Responsabilité civile de l’État belge

7. La Cour d’appel de Bruxelles a estimé que l’obligation de publication est une « obligation de résultat » (obligation d’une intensité plus importante qu’une obligation de moyens puisque la faute est présumée si le résultat n’est pas atteint) et que les cadres légaux s’imposent au ministre de la justice. La Cour d’appel en a déduit que la violation de cette obligation est constitutive de faute au sens de l’article 1382 de l’ancien Code civil, disposition relative à la responsabilité extracontractuelle ou quasi-délictuelle.
Ladite Cour a ensuite jugé que cette faute est à l’origine d’un dommage causé aux justiciables et aux avocats.
Par ces considérations, elle a estimé que les éléments constitutifs de la responsabilité civile de l’État belge sont réunis.

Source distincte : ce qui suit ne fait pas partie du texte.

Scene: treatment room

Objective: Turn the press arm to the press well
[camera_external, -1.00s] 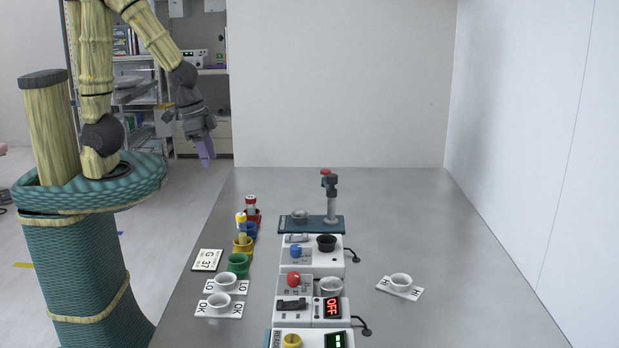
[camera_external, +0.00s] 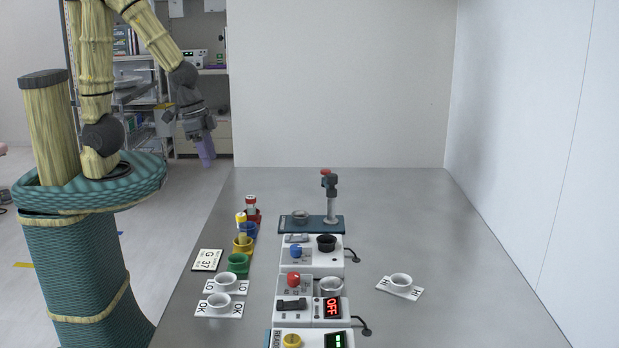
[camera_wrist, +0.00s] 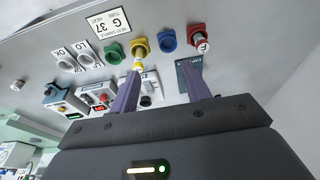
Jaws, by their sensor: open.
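The press stands on a teal base (camera_external: 312,226) at the far end of the row of devices. Its press arm (camera_external: 330,184), dark with a red knob on top, sits on a grey post at the base's right end. The press well (camera_external: 300,216), a grey round cup, is at the base's left end, apart from the arm. My gripper (camera_external: 206,160) is open and empty, in the air left of the table and away from the press. In the wrist view its two purple fingers (camera_wrist: 158,92) are spread, and part of the teal base (camera_wrist: 183,74) shows behind the right finger.
White devices with a red knob (camera_external: 293,279), a black cup (camera_external: 326,242) and an OFF display (camera_external: 333,307) stand nearer. Coloured cups, such as the green one (camera_external: 238,263), line the left edge beside a G 37 card (camera_external: 207,260). A HI dish (camera_external: 401,281) lies right; the table's right side is mostly clear.

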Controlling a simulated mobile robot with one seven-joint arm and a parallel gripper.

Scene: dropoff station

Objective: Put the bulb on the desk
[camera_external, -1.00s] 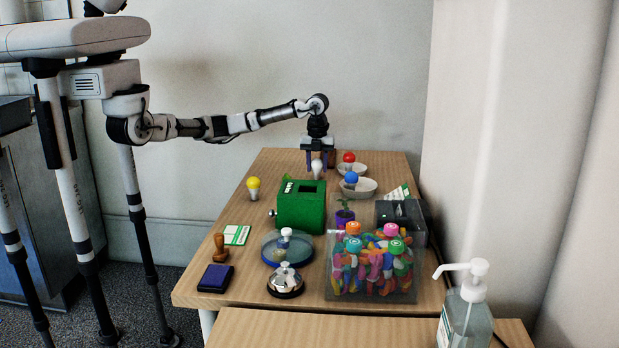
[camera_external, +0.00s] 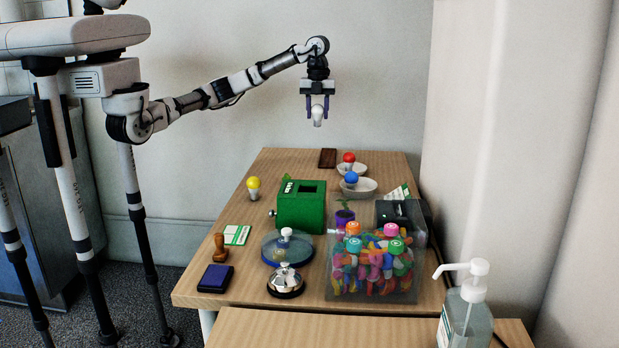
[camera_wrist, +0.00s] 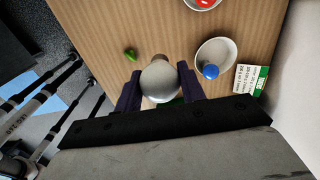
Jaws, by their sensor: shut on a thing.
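My gripper (camera_external: 317,104) is shut on a white bulb (camera_external: 317,118) and holds it in the air, well above the back of the wooden desk (camera_external: 215,265). In the wrist view the white bulb (camera_wrist: 159,82) sits between the two purple fingers. A yellow bulb (camera_external: 253,187) stands at the desk's left edge. A blue bulb (camera_external: 351,178) and a red bulb (camera_external: 348,157) are in the white bowls at the back right.
A green box (camera_external: 302,210) with an opening on top stands mid-desk. The white bowls (camera_external: 366,188) are behind it to the right. A clear bin of colourful items (camera_external: 345,290), a bell (camera_external: 285,282) and a stamp (camera_external: 219,250) stand in front. A dark brown block (camera_external: 327,157) lies at the back.

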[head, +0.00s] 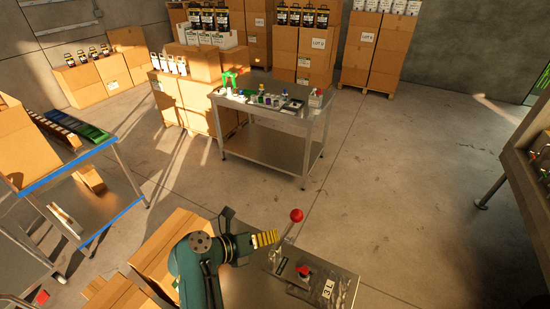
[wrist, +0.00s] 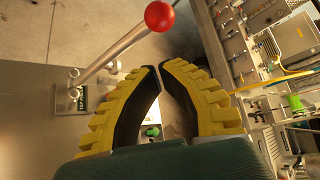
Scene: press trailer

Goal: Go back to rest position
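My gripper (head: 266,238) is above the metal press bench at the bottom centre of the head view. In the wrist view, its yellow ribbed fingers (wrist: 160,70) have their black-lined tips almost meeting, with nothing visible between them. A lever with a red ball knob (head: 296,215) rises tilted from the bench beside the fingers. In the wrist view the red knob (wrist: 160,16) is beyond the fingertips, apart from them, and the lever's shaft slants down to the left.
A metal bench plate labelled "3L" (head: 328,288) carries a red knob (head: 304,270). A steel table (head: 259,150) with small items stands behind. A blue-edged table (head: 70,165) is at left and cardboard boxes (head: 170,240) are near my arm.

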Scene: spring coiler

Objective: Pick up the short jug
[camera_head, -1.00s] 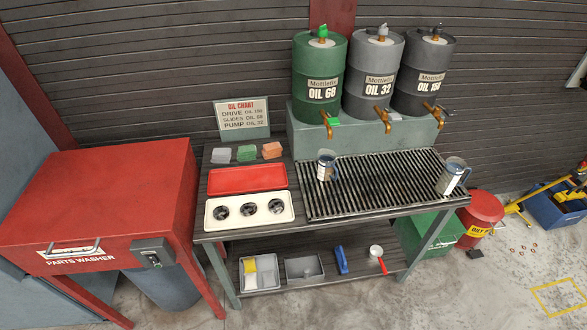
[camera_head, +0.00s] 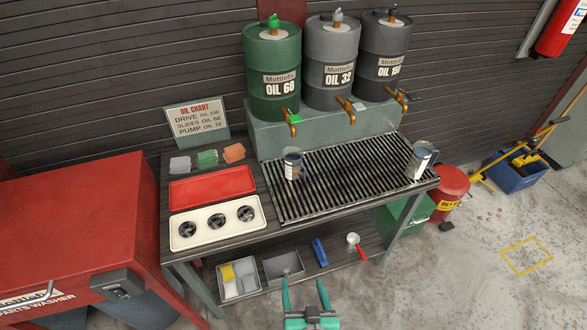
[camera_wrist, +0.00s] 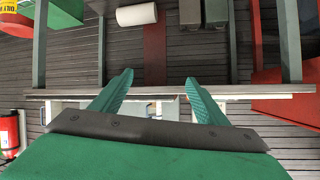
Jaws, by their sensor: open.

Forme de la réparation : réparation en nature (condamnation principale)

8. La Cour d’appel a condamné à l’État belge à réparer en nature le dommage invoqué par l’OBFG et l’a en conséquence condamné à publier les postes vacants de magistrats et des greffiers prévus par les cadres et vacants à la date du prononcé de l’arrêt, soit le 6 novembre 2023, et à publier les appels à candidatures par les voies légales habituelles.

Condamnation accessoire à une astreinte

9. La condamnation principale de l’État belge à publier les postes vacants et les appels à candidatures dans un délai de trois mois à compter de la signification (communication par voie d’huissier de justice) est assortie par la Cour d’appel d’une astreinte (soit une condamnation accessoire à la condamnation principale et servant de moyen de pression) par jour de retard.